**** Provided entries

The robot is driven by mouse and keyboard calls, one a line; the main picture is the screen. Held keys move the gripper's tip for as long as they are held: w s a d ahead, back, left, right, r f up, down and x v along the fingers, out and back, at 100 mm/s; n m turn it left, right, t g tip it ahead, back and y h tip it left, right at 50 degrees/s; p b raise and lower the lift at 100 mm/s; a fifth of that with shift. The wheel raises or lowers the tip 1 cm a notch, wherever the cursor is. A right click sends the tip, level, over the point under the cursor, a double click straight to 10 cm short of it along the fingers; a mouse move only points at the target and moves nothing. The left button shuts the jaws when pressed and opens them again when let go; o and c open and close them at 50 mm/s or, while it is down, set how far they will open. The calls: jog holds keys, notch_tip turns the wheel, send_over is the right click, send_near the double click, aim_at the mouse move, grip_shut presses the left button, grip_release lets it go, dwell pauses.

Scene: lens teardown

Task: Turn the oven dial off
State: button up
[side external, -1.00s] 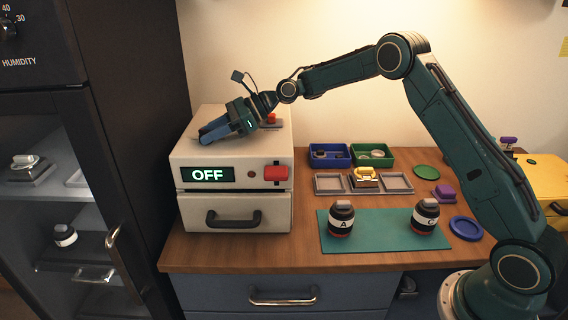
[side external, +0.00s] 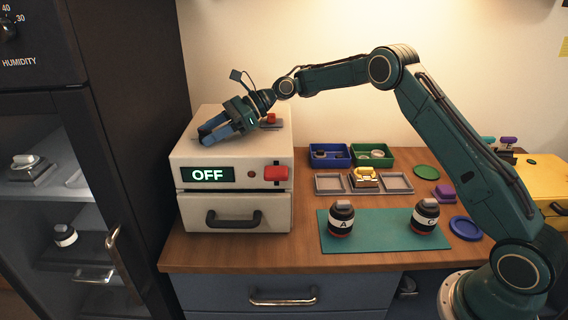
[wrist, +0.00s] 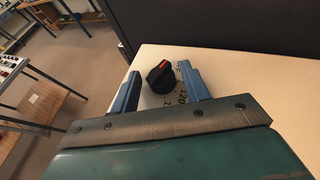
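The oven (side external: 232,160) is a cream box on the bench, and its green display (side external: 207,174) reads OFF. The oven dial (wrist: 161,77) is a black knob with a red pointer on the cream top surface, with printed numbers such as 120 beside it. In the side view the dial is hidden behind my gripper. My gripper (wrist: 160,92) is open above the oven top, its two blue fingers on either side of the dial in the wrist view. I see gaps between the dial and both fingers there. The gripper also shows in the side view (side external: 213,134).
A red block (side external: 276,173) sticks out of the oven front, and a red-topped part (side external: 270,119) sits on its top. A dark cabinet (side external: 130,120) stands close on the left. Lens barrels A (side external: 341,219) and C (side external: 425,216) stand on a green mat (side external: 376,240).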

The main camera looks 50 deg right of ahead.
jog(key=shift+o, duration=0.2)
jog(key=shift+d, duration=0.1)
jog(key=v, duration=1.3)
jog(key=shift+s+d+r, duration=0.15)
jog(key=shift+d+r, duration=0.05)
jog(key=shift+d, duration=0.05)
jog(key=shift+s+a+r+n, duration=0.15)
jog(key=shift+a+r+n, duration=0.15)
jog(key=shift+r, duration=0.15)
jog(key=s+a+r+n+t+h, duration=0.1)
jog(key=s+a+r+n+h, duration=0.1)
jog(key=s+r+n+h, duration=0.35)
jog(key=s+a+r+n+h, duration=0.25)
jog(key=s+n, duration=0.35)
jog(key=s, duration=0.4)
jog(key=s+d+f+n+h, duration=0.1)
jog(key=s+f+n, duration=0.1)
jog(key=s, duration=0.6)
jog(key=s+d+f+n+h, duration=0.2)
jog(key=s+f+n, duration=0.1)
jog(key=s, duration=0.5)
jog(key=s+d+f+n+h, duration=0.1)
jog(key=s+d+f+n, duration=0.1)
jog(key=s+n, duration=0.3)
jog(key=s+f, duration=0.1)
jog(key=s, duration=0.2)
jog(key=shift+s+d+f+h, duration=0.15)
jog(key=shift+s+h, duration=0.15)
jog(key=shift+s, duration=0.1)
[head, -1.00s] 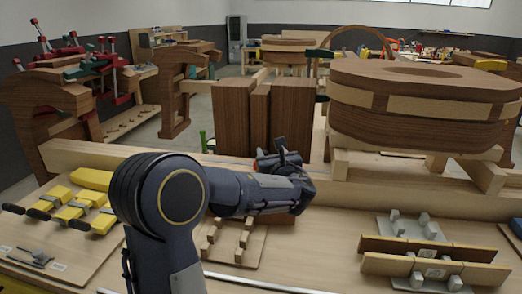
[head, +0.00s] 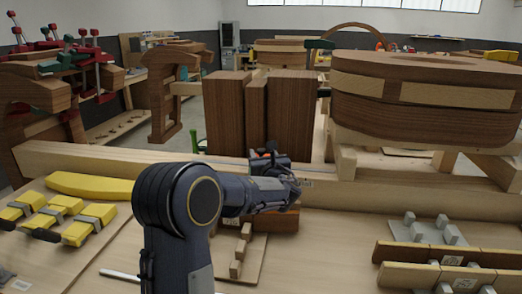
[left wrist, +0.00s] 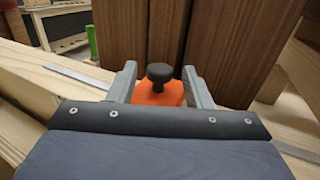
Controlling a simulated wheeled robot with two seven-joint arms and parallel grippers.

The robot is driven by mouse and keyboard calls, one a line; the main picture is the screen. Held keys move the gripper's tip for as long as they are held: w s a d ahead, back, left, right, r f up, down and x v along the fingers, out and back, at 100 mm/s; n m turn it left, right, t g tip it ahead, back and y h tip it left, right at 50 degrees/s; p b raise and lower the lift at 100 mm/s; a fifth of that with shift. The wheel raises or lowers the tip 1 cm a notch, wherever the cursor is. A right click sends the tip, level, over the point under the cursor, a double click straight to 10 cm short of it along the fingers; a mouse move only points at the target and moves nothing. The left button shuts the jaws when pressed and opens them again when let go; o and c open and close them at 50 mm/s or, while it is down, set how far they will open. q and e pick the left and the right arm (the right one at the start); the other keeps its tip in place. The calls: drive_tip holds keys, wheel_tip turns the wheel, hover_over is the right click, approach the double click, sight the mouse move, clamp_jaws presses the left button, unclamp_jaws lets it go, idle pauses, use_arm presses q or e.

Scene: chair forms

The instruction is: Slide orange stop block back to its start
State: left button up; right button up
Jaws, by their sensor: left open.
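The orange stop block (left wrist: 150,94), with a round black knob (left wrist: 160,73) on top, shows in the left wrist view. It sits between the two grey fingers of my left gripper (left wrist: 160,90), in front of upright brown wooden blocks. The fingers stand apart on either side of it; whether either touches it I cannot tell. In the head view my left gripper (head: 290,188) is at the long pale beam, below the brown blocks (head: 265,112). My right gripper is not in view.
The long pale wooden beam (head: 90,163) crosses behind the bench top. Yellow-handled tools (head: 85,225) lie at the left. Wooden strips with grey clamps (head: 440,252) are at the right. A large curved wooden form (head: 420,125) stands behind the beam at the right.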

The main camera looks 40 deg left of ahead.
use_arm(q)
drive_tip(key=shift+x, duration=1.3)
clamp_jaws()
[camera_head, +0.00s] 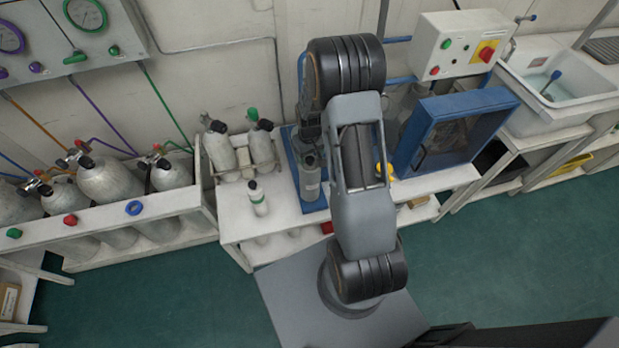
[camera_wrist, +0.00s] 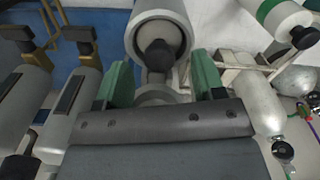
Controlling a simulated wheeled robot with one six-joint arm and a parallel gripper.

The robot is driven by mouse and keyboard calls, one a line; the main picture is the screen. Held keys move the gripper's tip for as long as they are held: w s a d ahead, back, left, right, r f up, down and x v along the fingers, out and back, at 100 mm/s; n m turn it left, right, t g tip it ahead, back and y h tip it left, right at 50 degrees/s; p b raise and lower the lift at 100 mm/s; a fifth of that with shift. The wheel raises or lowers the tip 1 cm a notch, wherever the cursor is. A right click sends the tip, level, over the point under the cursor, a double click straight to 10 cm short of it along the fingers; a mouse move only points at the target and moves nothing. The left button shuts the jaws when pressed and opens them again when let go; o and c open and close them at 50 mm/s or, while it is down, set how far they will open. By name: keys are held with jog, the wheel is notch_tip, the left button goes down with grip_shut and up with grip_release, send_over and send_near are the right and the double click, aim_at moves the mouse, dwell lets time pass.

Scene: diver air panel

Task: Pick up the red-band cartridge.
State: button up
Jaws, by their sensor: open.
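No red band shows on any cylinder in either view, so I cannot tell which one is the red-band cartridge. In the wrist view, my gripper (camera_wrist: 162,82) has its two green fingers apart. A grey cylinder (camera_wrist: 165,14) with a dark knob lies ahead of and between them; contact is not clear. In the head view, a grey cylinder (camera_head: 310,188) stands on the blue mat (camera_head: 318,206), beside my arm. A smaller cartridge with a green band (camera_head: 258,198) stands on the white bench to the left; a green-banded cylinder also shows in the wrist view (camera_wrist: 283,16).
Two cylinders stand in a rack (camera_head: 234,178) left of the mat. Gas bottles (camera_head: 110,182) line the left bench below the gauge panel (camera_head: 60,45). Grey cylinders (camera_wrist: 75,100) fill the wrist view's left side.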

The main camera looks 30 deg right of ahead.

********

Task goal: Omit all pictures while transcribing the entries verbatim.

Final result:
The robot is driven by mouse and keyboard calls, one a line; the main picture is the screen. Held keys move the gripper's tip for as long as they are held: w s a d ahead, back, left, right, r f up, down and x v along the fingers, out and back, at 100 mm/s; n m turn it left, right, t g tip it ahead, back and y h tip it left, right at 50 degrees/s; p b raise and lower the lift at 100 mm/s; a fifth of that with shift. The wheel raises or lowers the tip 1 cm a notch, wherever the cursor is. A right click sends the tip, level, over the point under the cursor, a double click straight to 10 cm short of it along the fingers; a mouse move only points at the target and moves nothing. The left button shuts the jaws when pressed and opens them again when let go; o and c open and close them at 50 mm/s or, while it is down, set how far they will open. The calls: jog holds keys, notch_tip turns the wheel, send_over is the right click, send_near the double click, aim_at the mouse move, grip_shut presses the left button, grip_release lets it go, dwell pauses.

Scene: lens teardown

Task: Turn the oven dial off
State: button up
[side external, -1.00s] 
[side external, +0.00s] 
[wrist, +0.00s] 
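The oven (side external: 232,160) is a cream box on the bench, and its green display (side external: 207,174) reads OFF. The oven dial (wrist: 161,77) is a black knob with a red pointer on the cream top surface, with printed numbers such as 120 beside it. In the side view the dial is hidden behind my gripper. My gripper (wrist: 160,92) is open above the oven top, its two blue fingers on either side of the dial in the wrist view. I see gaps between the dial and both fingers there. The gripper also shows in the side view (side external: 213,134).
A red block (side external: 276,173) sticks out of the oven front, and a red-topped part (side external: 270,119) sits on its top. A dark cabinet (side external: 130,120) stands close on the left. Lens barrels A (side external: 341,219) and C (side external: 425,216) stand on a green mat (side external: 376,240).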

The main camera looks 50 deg right of ahead.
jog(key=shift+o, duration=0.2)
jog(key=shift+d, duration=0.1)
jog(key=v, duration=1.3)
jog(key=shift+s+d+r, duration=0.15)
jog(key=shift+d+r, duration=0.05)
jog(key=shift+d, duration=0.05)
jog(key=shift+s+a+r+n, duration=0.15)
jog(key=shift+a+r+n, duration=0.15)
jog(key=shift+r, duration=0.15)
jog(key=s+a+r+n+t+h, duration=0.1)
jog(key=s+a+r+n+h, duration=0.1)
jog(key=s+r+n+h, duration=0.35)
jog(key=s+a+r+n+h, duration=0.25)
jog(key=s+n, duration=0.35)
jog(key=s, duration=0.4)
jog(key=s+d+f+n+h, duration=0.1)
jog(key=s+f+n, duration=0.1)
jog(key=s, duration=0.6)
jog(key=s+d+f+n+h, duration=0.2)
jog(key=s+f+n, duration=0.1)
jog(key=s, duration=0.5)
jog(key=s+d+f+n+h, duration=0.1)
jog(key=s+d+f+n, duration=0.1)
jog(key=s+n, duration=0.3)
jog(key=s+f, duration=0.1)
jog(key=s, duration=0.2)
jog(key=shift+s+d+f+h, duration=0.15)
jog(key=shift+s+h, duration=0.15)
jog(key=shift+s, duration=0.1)
[head, -1.00s] 
[head, +0.00s] 
[left wrist, +0.00s] 
Controlling a simulated wheeled robot with two seven-joint arms and parallel grippers.

The robot is driven by mouse and keyboard calls, one a line; the main picture is the screen. Held keys move the gripper's tip for as long as they are held: w s a d ahead, back, left, right, r f up, down and x v along the fingers, out and back, at 100 mm/s; n m turn it left, right, t g tip it ahead, back and y h tip it left, right at 50 degrees/s; p b raise and lower the lift at 100 mm/s; a fifth of that with shift. The wheel raises or lowers the tip 1 cm a notch, wherever the cursor is. A right click sends the tip, level, over the point under the cursor, a double click straight to 10 cm short of it along the fingers; a mouse move only points at the target and moves nothing. The left button shuts the jaws when pressed and opens them again when let go; o and c open and close them at 50 mm/s or, while it is down, set how far they will open. q and e pick the left and the right arm (the right one at the start); the other keeps its tip in place. The calls: drive_tip holds keys, wheel_tip turns the wheel, hover_over is the right click, approach the double click, sight the mouse move, clamp_jaws presses the left button, unclamp_jaws lets it go, idle pauses, use_arm presses q or e.

Scene: chair forms

The instruction is: Slide orange stop block back to its start
State: left button up; right button up
Jaws, by their sensor: left open.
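The orange stop block (left wrist: 150,94), with a round black knob (left wrist: 160,73) on top, shows in the left wrist view. It sits between the two grey fingers of my left gripper (left wrist: 160,90), in front of upright brown wooden blocks. The fingers stand apart on either side of it; whether either touches it I cannot tell. In the head view my left gripper (head: 290,188) is at the long pale beam, below the brown blocks (head: 265,112). My right gripper is not in view.
The long pale wooden beam (head: 90,163) crosses behind the bench top. Yellow-handled tools (head: 85,225) lie at the left. Wooden strips with grey clamps (head: 440,252) are at the right. A large curved wooden form (head: 420,125) stands behind the beam at the right.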

The main camera looks 40 deg left of ahead.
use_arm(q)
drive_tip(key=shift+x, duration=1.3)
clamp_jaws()
[camera_head, +0.00s] 
[camera_wrist, +0.00s] 
Controlling a simulated wheeled robot with one six-joint arm and a parallel gripper.

The robot is driven by mouse and keyboard calls, one a line; the main picture is the screen. Held keys move the gripper's tip for as long as they are held: w s a d ahead, back, left, right, r f up, down and x v along the fingers, out and back, at 100 mm/s; n m turn it left, right, t g tip it ahead, back and y h tip it left, right at 50 degrees/s; p b raise and lower the lift at 100 mm/s; a fifth of that with shift. The wheel raises or lowers the tip 1 cm a notch, wherever the cursor is. A right click sends the tip, level, over the point under the cursor, a double click straight to 10 cm short of it along the fingers; a mouse move only points at the target and moves nothing. The left button shuts the jaws when pressed and opens them again when let go; o and c open and close them at 50 mm/s or, while it is down, set how far they will open. By name: keys are held with jog, the wheel is notch_tip, the left button goes down with grip_shut and up with grip_release, send_over and send_near are the right and the double click, aim_at moves the mouse, dwell lets time pass.

Scene: diver air panel

Task: Pick up the red-band cartridge.
State: button up
Jaws, by their sensor: open.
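No red band shows on any cylinder in either view, so I cannot tell which one is the red-band cartridge. In the wrist view, my gripper (camera_wrist: 162,82) has its two green fingers apart. A grey cylinder (camera_wrist: 165,14) with a dark knob lies ahead of and between them; contact is not clear. In the head view, a grey cylinder (camera_head: 310,188) stands on the blue mat (camera_head: 318,206), beside my arm. A smaller cartridge with a green band (camera_head: 258,198) stands on the white bench to the left; a green-banded cylinder also shows in the wrist view (camera_wrist: 283,16).
Two cylinders stand in a rack (camera_head: 234,178) left of the mat. Gas bottles (camera_head: 110,182) line the left bench below the gauge panel (camera_head: 60,45). Grey cylinders (camera_wrist: 75,100) fill the wrist view's left side.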

The main camera looks 30 deg right of ahead.

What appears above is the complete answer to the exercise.